**WHAT IS BEING ASKED:**
Pictures are excluded. Copy exactly, and only, the lines from the one containing "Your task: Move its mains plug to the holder" through the one containing "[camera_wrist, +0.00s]", both ends included.

Stored dataset items:
* BEGIN *
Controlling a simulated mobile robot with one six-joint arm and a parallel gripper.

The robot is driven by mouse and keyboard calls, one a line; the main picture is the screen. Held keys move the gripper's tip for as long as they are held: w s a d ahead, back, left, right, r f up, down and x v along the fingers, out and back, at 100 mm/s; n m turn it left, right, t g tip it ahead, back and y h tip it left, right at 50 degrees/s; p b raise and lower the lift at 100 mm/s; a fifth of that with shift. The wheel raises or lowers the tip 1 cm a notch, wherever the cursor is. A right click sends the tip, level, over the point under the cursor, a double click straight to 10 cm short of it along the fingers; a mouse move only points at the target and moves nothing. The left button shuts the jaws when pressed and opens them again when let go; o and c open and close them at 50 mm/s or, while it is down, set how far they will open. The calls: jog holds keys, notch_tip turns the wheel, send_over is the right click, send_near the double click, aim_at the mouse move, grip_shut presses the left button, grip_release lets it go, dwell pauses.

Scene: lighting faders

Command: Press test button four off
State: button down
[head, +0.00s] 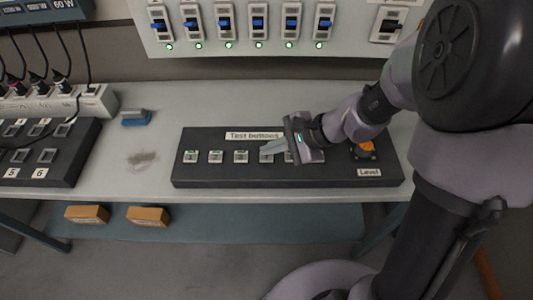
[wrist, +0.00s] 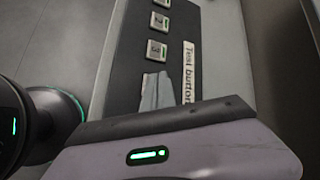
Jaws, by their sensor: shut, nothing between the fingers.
* END *
* BEGIN *
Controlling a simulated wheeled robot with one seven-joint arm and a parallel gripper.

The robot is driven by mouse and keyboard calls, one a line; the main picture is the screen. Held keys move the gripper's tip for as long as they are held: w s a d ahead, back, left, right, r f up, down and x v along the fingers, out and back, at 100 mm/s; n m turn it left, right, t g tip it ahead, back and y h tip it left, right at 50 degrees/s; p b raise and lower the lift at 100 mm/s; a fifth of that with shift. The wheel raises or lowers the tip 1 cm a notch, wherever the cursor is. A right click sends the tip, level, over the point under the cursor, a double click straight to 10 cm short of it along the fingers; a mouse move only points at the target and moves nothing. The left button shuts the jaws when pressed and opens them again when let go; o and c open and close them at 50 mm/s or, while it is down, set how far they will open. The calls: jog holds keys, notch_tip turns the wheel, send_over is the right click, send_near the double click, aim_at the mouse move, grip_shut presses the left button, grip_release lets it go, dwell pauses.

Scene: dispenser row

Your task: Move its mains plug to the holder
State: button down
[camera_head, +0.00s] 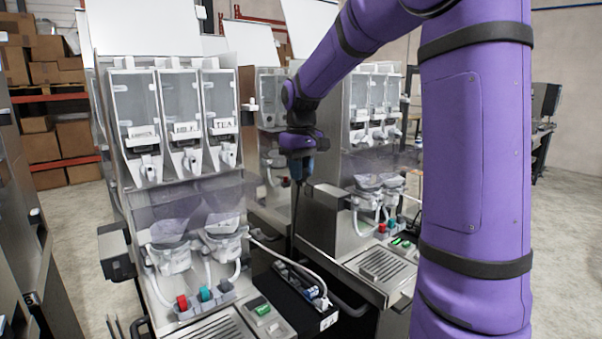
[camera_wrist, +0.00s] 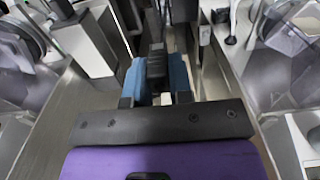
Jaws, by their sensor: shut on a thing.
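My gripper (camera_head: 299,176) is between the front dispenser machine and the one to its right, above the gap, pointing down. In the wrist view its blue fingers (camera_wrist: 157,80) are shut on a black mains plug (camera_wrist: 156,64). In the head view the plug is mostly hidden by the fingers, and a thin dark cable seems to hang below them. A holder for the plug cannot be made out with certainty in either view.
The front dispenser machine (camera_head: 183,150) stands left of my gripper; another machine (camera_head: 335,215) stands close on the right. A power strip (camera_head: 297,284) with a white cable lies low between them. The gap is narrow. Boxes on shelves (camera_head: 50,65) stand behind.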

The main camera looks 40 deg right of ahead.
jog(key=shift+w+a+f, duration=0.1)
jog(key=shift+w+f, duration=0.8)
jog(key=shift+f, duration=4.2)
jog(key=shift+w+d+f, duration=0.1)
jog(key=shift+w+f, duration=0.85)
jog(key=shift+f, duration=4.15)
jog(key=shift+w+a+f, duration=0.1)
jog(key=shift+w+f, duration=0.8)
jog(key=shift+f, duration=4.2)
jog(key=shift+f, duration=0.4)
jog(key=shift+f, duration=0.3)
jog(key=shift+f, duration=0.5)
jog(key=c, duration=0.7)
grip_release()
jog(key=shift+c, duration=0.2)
* END *
**CORRECT RESULT:**
Your task: Move its mains plug to the holder
State: button down
[camera_head, +0.00s] 
[camera_wrist, +0.00s] 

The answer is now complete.